> _Aim_
Return only the lines from the top of the material through the line marked by "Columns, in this", unaltered.

> _Stored data_
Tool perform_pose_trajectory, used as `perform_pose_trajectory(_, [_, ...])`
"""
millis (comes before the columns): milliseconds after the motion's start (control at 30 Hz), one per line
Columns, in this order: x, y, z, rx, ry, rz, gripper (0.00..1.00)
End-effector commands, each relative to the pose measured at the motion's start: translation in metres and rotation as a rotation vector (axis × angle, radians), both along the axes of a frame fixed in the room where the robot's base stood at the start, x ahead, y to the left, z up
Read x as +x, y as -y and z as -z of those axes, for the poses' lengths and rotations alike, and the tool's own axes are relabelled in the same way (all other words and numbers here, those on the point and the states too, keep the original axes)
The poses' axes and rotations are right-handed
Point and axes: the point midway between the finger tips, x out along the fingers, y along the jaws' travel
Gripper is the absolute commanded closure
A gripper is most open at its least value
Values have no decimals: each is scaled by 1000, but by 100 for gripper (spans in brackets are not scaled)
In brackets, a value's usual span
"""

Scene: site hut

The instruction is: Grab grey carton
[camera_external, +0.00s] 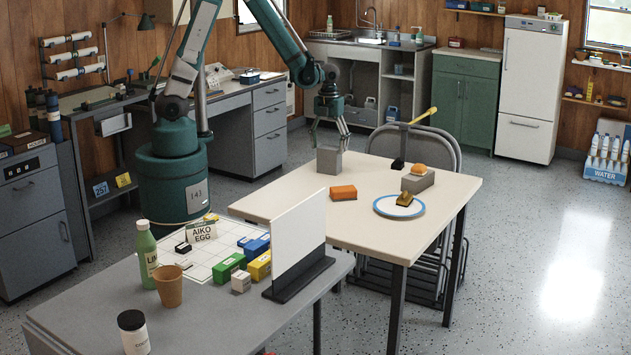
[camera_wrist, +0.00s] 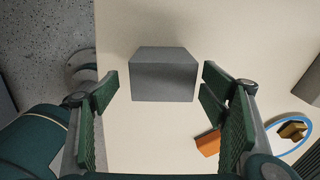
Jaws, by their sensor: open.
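The grey carton (camera_external: 328,160) is a plain box standing upright on the cream table, near its far left edge. In the wrist view the carton (camera_wrist: 164,75) lies ahead of and between my fingers, with a gap on both sides. My gripper (camera_external: 327,130) is above the carton in the external view, pointing down. In the wrist view my gripper (camera_wrist: 161,108) shows green finger pads spread wide with nothing between them. I see no contact with the carton.
An orange block (camera_external: 343,192) lies right of the carton; a blue-rimmed plate (camera_external: 383,209) holds a brownish item. A grey block (camera_external: 418,183) bears an orange item. A white upright panel (camera_external: 298,245) stands on the nearer grey desk. The cream table (camera_external: 285,203) has bare surface around the carton.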

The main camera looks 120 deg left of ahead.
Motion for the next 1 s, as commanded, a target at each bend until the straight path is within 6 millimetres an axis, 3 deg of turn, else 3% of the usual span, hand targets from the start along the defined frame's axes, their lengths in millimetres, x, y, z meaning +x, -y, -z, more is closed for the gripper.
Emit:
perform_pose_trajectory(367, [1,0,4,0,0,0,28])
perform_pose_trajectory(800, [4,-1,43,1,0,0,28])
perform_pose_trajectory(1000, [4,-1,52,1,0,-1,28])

> _Answer to this exercise_
Tool perform_pose_trajectory, used as `perform_pose_trajectory(_, [_, ...])`
"""
millis (comes before the columns): milliseconds after the motion's start (control at 30 Hz), one per line
Columns, in this order: x, y, z, rx, ry, rz, gripper (0.00..1.00)

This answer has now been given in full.